Secondo la Commissione europea l'assegno di inclusione farà aumentare l'incidenza della povertà assoluta e infantile rispetto al vecchio reddito di cittadinanza. La colpa sarebbe dei criteri d'accesso più rigorosi
L’assegno di inclusione non riduce la povertà. Per la Commissione UE il nuovo regime determinerà una maggiore incidenza della povertà assoluta dello 0,8 per cento.
A fornire i numeri è l’analisi pubblicata ieri, 8 maggio, sulla convergenza sociale di alcuni Paesi dell’Unione tra cui l’Italia.
Nonostante alcune novità positive, spiega la Commissione, le restrizioni relative ai criteri di ammissibilità al beneficio ridurranno l’impatto della misura. L’accesso. infatti, è limitato ai soli nuclei familiari appartenenti a specifiche categorie demografiche.

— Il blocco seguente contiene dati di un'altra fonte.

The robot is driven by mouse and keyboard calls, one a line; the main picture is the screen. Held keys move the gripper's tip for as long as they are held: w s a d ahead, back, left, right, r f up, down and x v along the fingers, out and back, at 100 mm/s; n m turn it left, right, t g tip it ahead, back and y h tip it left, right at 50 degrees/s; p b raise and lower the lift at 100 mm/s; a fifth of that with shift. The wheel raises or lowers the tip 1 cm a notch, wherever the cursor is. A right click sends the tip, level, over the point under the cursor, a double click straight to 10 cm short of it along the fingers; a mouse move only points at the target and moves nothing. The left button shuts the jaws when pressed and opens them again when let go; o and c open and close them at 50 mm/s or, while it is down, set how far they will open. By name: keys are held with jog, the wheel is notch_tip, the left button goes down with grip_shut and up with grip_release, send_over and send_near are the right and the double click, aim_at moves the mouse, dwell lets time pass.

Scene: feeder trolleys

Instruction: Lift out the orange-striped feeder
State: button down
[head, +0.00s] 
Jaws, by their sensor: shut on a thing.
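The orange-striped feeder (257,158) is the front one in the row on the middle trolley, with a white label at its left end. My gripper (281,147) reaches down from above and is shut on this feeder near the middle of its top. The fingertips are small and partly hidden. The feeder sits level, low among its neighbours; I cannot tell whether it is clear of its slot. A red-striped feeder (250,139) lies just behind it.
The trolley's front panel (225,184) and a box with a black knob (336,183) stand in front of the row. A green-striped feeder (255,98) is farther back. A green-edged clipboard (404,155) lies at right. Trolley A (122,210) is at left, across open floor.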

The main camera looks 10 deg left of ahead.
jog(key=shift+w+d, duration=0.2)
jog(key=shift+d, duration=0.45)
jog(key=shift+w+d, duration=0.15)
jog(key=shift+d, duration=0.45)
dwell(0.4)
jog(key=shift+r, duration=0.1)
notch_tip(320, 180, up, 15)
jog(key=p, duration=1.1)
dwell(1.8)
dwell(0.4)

Il sostegno aumenterebbe solamente per una piccola parte delle famiglie a basso reddito.
L’assegno di inclusione non riduce la povertà, l’analisi della Commissione UE
La Commissione Europea ha pubblicato ieri, 8 maggio 2024, un’analisi dettagliata per paese negli ambiti dell’occupazione, delle competenze e dell’inclusione sociale che illustra in dettaglio i risultati del quadro di convergenza sociale.
Nel quadro italiano spicca l’analisi relativa all’impatto del nuovo assegno di inclusione, introdotto a gennaio in sostituzione del reddito di cittadinanza.

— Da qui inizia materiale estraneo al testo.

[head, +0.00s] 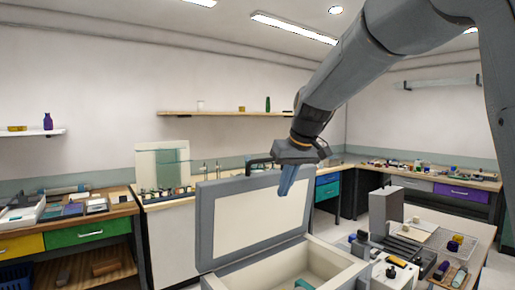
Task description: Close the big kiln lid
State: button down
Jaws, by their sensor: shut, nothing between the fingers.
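The big kiln (345,272) stands low in the middle of the head view. Its lid (258,222) is raised and stands nearly upright at the back edge, with its pale inner face toward me and a grey frame around it. A dark handle bar (262,162) shows at the lid's top edge. My gripper (287,187) is shut and empty, pointing down in front of the upper right part of the lid. I cannot tell whether it touches the lid. Part of a teal object (304,284) shows inside the kiln.
A table (483,240) on the right holds a grey upright block (385,212), a wire tray (455,243) and small items close to the kiln. A wooden bench (120,210) with drawers stands at the left. More benches line the back walls.

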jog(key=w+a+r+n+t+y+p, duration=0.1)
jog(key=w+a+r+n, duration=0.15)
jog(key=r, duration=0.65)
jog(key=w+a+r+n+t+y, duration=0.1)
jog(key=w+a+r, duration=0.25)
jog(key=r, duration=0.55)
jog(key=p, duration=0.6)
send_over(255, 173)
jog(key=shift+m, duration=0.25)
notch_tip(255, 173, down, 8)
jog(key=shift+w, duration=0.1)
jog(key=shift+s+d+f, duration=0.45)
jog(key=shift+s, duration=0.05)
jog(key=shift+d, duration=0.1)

Secondo la Commissione UE, il nuovo strumento per favorire l’inclusione sociale e lavorativa comporterà una maggiore incidenza sia della povertà assoluta e sia di quella infantile, un aumento rispettivamente dello 0,8 e dello 0,5 per cento rispetto al vecchio regime (quello del RdC).
Come si legge nel rapporto, infatti, nonostante alcune misure di accompagnamento positive, si prevede che i criteri di ammissibilità più severi andranno a ridurre l’efficacia del nuovo regime di reddito minimo nella riduzione della povertà.
Da gennaio, per poter accedere al nuovo assegno di inclusione è necessario il rispetto di specifici requisiti, non più solo relativi alle condizioni economiche e alla cittadinanza come per il RdC. Possono beneficiare del sussidio solamente le famiglie appartenenti a specifiche categorie demografiche.
L’ADI, infatti, è attivo per i nuclei familiari con almeno una persona:
- minorenne;
- con disabilità;
- con più di 60 anni;
- in condizione di svantaggio e inserita in un programma di cura e assistenza dei servizi socio sanitari territoriali certificato dalla pubblica amministrazione.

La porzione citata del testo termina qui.